Some of the picture I have included in my collogue are from students who attended Black Mountain while others are of the actual school. I included pictures of pottery donated to the school which were later auctioned off, these pictures were included because I felt they were an essential part of the artistic theme of the school. The pictures of the school were included to portray the artist ideals. And the pi thought the shape of the building.
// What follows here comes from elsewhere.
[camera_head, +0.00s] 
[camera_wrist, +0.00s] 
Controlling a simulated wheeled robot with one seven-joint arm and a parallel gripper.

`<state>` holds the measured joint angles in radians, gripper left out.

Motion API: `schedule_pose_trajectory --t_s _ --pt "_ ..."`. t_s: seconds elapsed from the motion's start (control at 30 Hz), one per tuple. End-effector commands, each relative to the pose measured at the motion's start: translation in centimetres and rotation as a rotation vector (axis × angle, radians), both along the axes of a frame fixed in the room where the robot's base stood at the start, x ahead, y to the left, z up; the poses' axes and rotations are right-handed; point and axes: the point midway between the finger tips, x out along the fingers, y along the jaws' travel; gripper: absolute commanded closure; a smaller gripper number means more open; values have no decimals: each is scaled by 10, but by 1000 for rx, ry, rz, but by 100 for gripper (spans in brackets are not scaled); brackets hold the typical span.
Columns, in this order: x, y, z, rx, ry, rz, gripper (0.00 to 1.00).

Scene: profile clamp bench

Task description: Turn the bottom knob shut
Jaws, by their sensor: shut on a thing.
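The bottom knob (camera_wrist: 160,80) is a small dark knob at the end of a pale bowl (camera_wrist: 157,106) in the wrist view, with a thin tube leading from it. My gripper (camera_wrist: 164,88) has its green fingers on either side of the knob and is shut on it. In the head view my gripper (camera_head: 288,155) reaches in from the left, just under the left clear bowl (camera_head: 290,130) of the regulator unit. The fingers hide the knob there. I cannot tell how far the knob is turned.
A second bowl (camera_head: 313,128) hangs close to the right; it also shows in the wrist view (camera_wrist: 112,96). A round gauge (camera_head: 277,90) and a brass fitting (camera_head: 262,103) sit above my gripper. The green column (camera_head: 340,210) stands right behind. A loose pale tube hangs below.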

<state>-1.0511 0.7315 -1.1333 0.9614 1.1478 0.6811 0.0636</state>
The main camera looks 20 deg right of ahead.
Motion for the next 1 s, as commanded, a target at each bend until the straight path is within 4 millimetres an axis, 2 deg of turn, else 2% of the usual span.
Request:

One of Black Mountain's first professors were the artists Josef and Anni Albers, who left Nazi Germany for the better after the closing of the Bauhaus. It was because of their progressive work in painting and textiles that brought the attention of students to this college from around the country. But soon students and faculty combined as one came to the conclusion that Black Mountain College was one of the fewest schools that was full heartedly dedicated to educational and artistic experimentation in the arts. By the nineteen-forties, Black Mountain's faculty incorporated some of the greatest artists and contemporizes of its time: Walter Gropius, Jacob Lawrence, Willem de Kooning,
Robert Motherwell, John Cage, Alfred Kazin, Merce Cunningham, and Paul Goodman. Students found themselves that they were at the focus of such predominant wide ranging creations such as Buckminster Fuller's Geodesic Dome, Charles Olson's Projective Verse, and some of the first performances of art in the U.S. Which brings me back to the point I mentioned before that Charles Olsen is indeed a great representation of Black Mountain college especially through his writing style and his creative personality.